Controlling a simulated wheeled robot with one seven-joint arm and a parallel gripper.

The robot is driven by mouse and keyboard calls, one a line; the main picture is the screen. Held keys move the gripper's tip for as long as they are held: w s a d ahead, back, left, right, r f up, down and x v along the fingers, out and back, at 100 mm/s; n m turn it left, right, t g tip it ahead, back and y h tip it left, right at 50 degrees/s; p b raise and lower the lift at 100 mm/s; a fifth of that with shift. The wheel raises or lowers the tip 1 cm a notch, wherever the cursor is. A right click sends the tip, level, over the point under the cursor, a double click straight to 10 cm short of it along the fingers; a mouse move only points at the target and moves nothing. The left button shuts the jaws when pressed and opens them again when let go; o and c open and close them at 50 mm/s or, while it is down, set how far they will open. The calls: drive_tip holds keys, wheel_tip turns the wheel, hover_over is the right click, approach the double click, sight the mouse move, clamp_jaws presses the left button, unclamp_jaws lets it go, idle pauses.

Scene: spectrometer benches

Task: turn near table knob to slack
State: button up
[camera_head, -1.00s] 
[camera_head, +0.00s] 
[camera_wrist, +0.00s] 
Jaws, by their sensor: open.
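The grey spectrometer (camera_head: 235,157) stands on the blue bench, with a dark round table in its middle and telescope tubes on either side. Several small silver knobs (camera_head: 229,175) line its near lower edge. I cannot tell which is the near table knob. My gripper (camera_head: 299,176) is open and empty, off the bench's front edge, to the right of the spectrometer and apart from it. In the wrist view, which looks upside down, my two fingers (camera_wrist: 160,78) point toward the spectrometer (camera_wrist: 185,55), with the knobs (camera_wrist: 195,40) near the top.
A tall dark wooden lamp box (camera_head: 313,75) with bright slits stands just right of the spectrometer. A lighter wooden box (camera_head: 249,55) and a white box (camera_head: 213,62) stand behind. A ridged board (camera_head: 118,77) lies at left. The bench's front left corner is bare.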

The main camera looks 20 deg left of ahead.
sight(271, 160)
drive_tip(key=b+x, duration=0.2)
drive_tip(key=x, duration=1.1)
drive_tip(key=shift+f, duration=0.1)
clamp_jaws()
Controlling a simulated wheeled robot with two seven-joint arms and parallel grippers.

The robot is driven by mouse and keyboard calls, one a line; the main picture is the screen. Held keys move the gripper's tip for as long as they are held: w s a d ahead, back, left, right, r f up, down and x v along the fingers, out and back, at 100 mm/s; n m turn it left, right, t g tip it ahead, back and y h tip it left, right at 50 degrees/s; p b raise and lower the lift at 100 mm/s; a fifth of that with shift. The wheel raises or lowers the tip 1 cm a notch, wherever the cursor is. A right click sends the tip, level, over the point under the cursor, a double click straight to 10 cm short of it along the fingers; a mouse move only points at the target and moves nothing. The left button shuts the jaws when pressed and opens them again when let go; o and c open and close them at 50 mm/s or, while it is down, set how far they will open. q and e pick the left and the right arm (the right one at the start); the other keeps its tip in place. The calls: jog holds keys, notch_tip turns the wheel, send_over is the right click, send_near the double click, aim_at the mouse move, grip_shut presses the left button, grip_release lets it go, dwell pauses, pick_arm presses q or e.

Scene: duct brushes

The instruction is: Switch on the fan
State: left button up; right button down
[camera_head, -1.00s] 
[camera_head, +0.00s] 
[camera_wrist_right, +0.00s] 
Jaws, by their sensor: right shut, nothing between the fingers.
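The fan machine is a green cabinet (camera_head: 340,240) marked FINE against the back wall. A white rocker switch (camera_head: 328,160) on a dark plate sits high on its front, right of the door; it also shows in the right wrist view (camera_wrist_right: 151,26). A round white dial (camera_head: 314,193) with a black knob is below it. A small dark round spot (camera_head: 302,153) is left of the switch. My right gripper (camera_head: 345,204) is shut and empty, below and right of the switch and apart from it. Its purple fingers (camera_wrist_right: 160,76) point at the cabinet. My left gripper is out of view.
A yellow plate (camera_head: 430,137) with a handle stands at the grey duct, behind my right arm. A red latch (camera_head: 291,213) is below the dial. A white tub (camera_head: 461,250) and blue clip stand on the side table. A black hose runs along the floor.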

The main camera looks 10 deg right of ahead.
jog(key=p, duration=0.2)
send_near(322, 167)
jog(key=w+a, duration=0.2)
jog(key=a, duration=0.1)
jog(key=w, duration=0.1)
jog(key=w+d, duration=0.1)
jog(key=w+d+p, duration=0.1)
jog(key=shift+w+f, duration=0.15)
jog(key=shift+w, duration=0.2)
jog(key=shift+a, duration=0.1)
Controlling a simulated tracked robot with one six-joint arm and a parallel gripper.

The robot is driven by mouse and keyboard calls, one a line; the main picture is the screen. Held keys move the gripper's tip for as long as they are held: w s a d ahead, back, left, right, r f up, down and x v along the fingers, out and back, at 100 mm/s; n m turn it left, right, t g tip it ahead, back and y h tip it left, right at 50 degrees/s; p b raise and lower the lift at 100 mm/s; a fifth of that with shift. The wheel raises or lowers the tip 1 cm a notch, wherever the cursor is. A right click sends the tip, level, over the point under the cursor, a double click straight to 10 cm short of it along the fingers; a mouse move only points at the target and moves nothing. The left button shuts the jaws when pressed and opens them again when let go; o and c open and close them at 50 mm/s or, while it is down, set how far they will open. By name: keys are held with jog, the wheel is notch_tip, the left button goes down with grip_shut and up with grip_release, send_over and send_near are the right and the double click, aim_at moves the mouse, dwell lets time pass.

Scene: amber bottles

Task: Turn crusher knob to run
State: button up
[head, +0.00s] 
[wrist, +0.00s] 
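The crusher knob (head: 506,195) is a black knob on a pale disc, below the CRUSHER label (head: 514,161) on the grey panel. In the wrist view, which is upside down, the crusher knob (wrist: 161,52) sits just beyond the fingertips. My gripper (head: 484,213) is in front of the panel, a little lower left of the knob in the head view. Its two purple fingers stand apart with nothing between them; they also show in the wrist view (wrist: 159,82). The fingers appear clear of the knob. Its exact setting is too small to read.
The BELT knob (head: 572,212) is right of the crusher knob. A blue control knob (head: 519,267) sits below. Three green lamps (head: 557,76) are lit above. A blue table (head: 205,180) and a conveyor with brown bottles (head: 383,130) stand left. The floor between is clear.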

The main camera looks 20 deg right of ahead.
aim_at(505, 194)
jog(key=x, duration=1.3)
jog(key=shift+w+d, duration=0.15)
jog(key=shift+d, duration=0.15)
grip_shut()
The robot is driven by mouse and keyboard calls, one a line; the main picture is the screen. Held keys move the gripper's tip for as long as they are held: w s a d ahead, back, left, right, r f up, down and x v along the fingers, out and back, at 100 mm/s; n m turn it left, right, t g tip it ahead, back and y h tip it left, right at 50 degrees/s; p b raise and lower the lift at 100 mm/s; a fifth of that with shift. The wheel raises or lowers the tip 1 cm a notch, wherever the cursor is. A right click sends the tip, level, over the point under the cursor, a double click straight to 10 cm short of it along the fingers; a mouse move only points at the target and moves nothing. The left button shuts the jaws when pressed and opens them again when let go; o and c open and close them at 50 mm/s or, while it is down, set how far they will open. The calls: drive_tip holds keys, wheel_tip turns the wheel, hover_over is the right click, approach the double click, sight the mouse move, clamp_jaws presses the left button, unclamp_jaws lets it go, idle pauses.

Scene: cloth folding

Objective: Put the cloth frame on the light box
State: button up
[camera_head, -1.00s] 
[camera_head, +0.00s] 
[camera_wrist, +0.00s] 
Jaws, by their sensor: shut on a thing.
+ + + + +
→ **Do this**
Quote the data above from the line containing "The main camera looks 20 deg left of ahead." to the line containing "Controlling a simulated wheeled robot with two", inclusive, and stop.

→ **Correct response**
The main camera looks 20 deg left of ahead.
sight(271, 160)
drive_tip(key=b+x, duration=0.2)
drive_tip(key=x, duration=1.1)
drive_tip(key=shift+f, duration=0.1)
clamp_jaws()
Controlling a simulated wheeled robot with two seven-joint arms and parallel grippers.

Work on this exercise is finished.